Pour mon entretien avec Houria Bouteldja je distinguais le registre littéraire - à la poursuite d'une forme de vérité - et le registre politique (à la poursuite d'une forme d'action). Je n'ai pas employé le terme de "morale", qui n'est guère de mon vocabulaire. Ce qui me pousse à dire ça est une intuition toute subjective, nullement étayée par quelque théorie que ce soit, résultant simplement de ma fréquentation des textes... Sentez-vous très libre de me contredire !

Par Judith, le 25/06/2017 à 22h24

Merci à nouveau pour cette émission, toujours un plaisir à regarder.

J'ai 2 question pour vous Judith :
La ligne éditoriale de Hors-Série est-elle orientée vers les essais plutôt que sur la littérature ? Ou alors reviendrez-vous à la littérature au gré des envies/découvertes/lectures du moment ?
J'ai une réflexion qui me questionne depuis l'entretien avec Houria Bouteldja (ouaih c'est pas tout tout récent !). Vous y distinguiez (je fais de tête...) la littérature, qui travaillerait plutôt la question de la vérité, à la politique, qui s'occuperait davantage de morale.

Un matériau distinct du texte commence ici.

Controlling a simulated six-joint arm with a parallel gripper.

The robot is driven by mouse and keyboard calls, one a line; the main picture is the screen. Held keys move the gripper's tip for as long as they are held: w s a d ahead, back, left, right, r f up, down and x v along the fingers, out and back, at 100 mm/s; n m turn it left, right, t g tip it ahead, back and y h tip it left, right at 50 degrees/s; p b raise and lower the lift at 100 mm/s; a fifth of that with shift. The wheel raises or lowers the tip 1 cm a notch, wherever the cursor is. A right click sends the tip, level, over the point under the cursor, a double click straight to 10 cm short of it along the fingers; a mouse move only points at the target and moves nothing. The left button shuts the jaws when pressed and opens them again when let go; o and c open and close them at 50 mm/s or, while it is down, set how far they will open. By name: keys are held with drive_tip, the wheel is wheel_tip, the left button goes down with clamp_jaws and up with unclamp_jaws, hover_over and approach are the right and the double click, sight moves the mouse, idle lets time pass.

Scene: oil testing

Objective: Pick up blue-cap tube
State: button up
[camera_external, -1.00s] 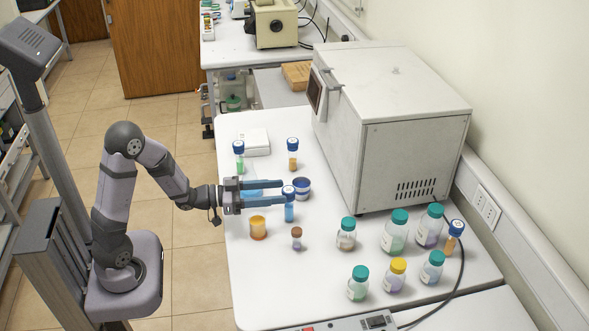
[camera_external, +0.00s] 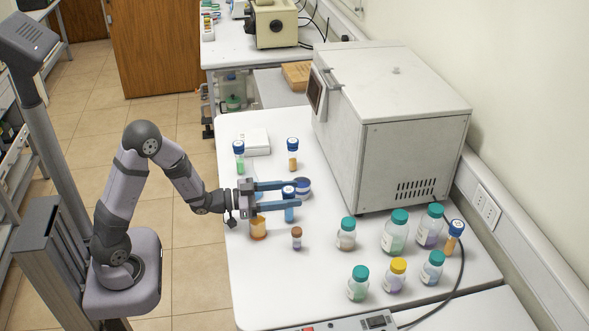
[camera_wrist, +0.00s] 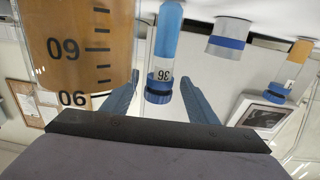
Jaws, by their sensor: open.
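A blue-cap tube with blue liquid (camera_external: 288,213) stands upright on the white table. My gripper (camera_external: 297,195) is level, with its two blue fingers open around this tube near its cap. In the wrist view, which is upside down, the tube (camera_wrist: 165,50) with a label reading 36 shows between the two spread fingers (camera_wrist: 160,98). I cannot tell whether a finger touches it. Other blue-cap tubes stand apart: one with green content (camera_external: 239,158), one with orange content (camera_external: 292,157), and one with orange content (camera_external: 452,241) at the right.
An orange-filled beaker (camera_external: 258,232) stands just below my gripper's palm in the picture. A blue-and-white round container (camera_external: 303,188) is just beyond the fingertips. A small brown-cap vial (camera_external: 296,240) and several capped jars (camera_external: 397,232) stand nearby. A large grey machine (camera_external: 400,130) fills the back.

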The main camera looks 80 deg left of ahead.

Qu'est ce qui vous fait dire ça ? D'où vient cette distinction ?

Par Damien, le 25/06/2017 à 20h12

Ah flûte la coquille :-( !!! Merci pour votre vigilance... Et vos remerciements !

Par Judith, le 25/06/2017 à 11h36

Merci merci, toujours très stimulant quand les entretiens s'enracinent notamment dans une grande attention portée à la précision des termes utilisés.
(Petite coquille sur le panneau accompagnant le commentaire à propos de Louis-Philippe : il s'agit du 9 août 1830 - et non 1930 ^^ - )

Par Pompastel., le 25/06/2017 à 09h55 ( modifié le 25/06/2017 à 09h56 )

Merci Judith pour ce passionnant entretien !

Par Jean-Michel Guiet, le 24/06/2017 à 21h27

S'il y a "imposture" cela suppose des "imposteurs" qui ont tout intérêt à la fabrique du consentement ; dans le cadre de la "formation citoyenne" cette vidéo devrait être largement diffusée, sur les médias publiques en particulier, la nécessité d'une plate-forme internet reliant l'ensemble des questions soulevées devient de plus en plus impérieuse.